* [Dataset content]
▼

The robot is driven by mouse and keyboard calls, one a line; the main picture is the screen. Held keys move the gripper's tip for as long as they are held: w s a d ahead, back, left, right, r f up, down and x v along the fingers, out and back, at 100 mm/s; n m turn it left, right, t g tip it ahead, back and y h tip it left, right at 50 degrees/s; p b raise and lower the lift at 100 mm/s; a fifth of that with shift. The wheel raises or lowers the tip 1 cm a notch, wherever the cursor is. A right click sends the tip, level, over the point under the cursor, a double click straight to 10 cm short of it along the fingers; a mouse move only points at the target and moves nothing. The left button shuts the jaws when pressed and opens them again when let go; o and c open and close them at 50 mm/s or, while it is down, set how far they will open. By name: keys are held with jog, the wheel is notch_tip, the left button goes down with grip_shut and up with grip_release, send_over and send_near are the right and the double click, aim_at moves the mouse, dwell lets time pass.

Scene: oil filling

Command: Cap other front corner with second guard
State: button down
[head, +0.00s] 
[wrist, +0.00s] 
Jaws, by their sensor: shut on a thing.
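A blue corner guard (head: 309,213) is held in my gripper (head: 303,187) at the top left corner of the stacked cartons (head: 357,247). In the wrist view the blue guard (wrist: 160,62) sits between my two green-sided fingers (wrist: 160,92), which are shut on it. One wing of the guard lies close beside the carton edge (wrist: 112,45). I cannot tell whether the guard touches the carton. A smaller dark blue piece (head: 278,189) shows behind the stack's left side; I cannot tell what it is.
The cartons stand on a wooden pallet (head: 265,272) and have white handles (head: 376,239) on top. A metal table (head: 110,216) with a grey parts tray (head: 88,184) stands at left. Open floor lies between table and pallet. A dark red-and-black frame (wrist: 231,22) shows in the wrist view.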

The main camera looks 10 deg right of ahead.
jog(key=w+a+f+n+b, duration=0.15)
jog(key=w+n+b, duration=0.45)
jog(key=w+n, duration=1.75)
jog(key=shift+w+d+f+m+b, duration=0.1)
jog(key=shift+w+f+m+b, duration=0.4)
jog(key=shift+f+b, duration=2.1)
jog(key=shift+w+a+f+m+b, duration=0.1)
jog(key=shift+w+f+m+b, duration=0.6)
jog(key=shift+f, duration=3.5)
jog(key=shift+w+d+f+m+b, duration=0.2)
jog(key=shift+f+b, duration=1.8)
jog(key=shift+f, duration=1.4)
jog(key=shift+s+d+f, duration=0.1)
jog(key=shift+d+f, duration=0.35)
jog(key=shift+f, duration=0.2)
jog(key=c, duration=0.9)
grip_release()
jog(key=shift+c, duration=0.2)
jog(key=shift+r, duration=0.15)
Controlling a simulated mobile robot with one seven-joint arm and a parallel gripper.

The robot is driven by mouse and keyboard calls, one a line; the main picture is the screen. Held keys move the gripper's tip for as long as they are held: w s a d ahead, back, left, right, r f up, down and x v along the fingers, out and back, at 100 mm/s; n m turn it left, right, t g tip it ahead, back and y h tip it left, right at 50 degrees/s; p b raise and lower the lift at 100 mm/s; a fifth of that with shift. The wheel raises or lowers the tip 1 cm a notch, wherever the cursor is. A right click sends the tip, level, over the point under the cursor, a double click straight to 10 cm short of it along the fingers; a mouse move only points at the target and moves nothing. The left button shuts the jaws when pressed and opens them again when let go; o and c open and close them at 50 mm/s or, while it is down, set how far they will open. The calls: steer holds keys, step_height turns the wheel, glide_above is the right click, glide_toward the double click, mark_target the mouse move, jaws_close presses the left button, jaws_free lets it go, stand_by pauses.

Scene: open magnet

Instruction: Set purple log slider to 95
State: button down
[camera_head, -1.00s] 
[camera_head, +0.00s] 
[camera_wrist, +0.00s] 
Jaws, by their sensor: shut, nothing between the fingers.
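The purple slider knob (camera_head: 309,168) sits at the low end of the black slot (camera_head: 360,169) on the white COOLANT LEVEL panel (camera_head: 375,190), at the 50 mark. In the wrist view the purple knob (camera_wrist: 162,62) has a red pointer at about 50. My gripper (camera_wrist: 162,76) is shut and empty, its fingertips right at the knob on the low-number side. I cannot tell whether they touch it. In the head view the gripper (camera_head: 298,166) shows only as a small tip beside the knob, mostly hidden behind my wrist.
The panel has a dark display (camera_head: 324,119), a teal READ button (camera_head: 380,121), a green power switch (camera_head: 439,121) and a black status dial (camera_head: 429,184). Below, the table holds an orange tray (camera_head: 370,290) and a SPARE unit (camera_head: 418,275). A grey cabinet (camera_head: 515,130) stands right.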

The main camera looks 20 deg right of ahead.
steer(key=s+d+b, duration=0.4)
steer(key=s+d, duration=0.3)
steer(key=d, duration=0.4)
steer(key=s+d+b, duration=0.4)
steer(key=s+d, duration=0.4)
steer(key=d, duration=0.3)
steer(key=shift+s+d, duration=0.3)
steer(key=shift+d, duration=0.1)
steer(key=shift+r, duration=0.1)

▲

Exactly as shown, repeat every record.

The robot is driven by mouse and keyboard calls, one a line; the main picture is the screen. Held keys move the gripper's tip for as long as they are held: w s a d ahead, back, left, right, r f up, down and x v along the fingers, out and back, at 100 mm/s; n m turn it left, right, t g tip it ahead, back and y h tip it left, right at 50 degrees/s; p b raise and lower the lift at 100 mm/s; a fifth of that with shift. The wheel raises or lowers the tip 1 cm a notch, wherever the cursor is. A right click sends the tip, level, over the point under the cursor, a double click straight to 10 cm short of it along the fingers; a mouse move only points at the target and moves nothing. The left button shuts the jaws when pressed and opens them again when let go; o and c open and close them at 50 mm/s or, while it is down, set how far they will open. By name: keys are held with jog, the wheel is notch_tip, the left button goes down with grip_shut and up with grip_release, send_over and send_near are the right and the double click, aim_at moves the mouse, dwell lets time pass.

Scene: oil filling

Command: Cap other front corner with second guard
State: button down
[head, +0.00s] 
[wrist, +0.00s] 
Jaws, by their sensor: shut on a thing.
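A blue corner guard (head: 309,213) is held in my gripper (head: 303,187) at the top left corner of the stacked cartons (head: 357,247). In the wrist view the blue guard (wrist: 160,62) sits between my two green-sided fingers (wrist: 160,92), which are shut on it. One wing of the guard lies close beside the carton edge (wrist: 112,45). I cannot tell whether the guard touches the carton. A smaller dark blue piece (head: 278,189) shows behind the stack's left side; I cannot tell what it is.
The cartons stand on a wooden pallet (head: 265,272) and have white handles (head: 376,239) on top. A metal table (head: 110,216) with a grey parts tray (head: 88,184) stands at left. Open floor lies between table and pallet. A dark red-and-black frame (wrist: 231,22) shows in the wrist view.

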The main camera looks 10 deg right of ahead.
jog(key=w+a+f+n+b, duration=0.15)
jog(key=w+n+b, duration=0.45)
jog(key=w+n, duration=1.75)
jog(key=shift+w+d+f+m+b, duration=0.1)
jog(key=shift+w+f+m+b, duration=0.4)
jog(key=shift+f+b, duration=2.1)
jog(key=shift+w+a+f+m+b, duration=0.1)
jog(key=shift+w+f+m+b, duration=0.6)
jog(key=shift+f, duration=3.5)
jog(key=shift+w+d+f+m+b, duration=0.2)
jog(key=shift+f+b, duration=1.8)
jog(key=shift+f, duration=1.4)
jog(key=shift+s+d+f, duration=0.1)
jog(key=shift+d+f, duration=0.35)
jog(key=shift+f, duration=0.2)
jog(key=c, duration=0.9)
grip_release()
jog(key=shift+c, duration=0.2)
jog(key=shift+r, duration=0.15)
Controlling a simulated mobile robot with one seven-joint arm and a parallel gripper.

The robot is driven by mouse and keyboard calls, one a line; the main picture is the screen. Held keys move the gripper's tip for as long as they are held: w s a d ahead, back, left, right, r f up, down and x v along the fingers, out and back, at 100 mm/s; n m turn it left, right, t g tip it ahead, back and y h tip it left, right at 50 degrees/s; p b raise and lower the lift at 100 mm/s; a fifth of that with shift. The wheel raises or lowers the tip 1 cm a notch, wherever the cursor is. A right click sends the tip, level, over the point under the cursor, a double click straight to 10 cm short of it along the fingers; a mouse move only points at the target and moves nothing. The left button shuts the jaws when pressed and opens them again when let go; o and c open and close them at 50 mm/s or, while it is down, set how far they will open. The calls: steer holds keys, step_height turns the wheel, glide_above is the right click, glide_toward the double click, mark_target the mouse move, jaws_close presses the left button, jaws_free lets it go, stand_by pauses.

Scene: open magnet

Instruction: Set purple log slider to 95
State: button down
[camera_head, -1.00s] 
[camera_head, +0.00s] 
[camera_wrist, +0.00s] 
Jaws, by their sensor: shut, nothing between the fingers.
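The purple slider knob (camera_head: 309,168) sits at the low end of the black slot (camera_head: 360,169) on the white COOLANT LEVEL panel (camera_head: 375,190), at the 50 mark. In the wrist view the purple knob (camera_wrist: 162,62) has a red pointer at about 50. My gripper (camera_wrist: 162,76) is shut and empty, its fingertips right at the knob on the low-number side. I cannot tell whether they touch it. In the head view the gripper (camera_head: 298,166) shows only as a small tip beside the knob, mostly hidden behind my wrist.
The panel has a dark display (camera_head: 324,119), a teal READ button (camera_head: 380,121), a green power switch (camera_head: 439,121) and a black status dial (camera_head: 429,184). Below, the table holds an orange tray (camera_head: 370,290) and a SPARE unit (camera_head: 418,275). A grey cabinet (camera_head: 515,130) stands right.

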The main camera looks 20 deg right of ahead.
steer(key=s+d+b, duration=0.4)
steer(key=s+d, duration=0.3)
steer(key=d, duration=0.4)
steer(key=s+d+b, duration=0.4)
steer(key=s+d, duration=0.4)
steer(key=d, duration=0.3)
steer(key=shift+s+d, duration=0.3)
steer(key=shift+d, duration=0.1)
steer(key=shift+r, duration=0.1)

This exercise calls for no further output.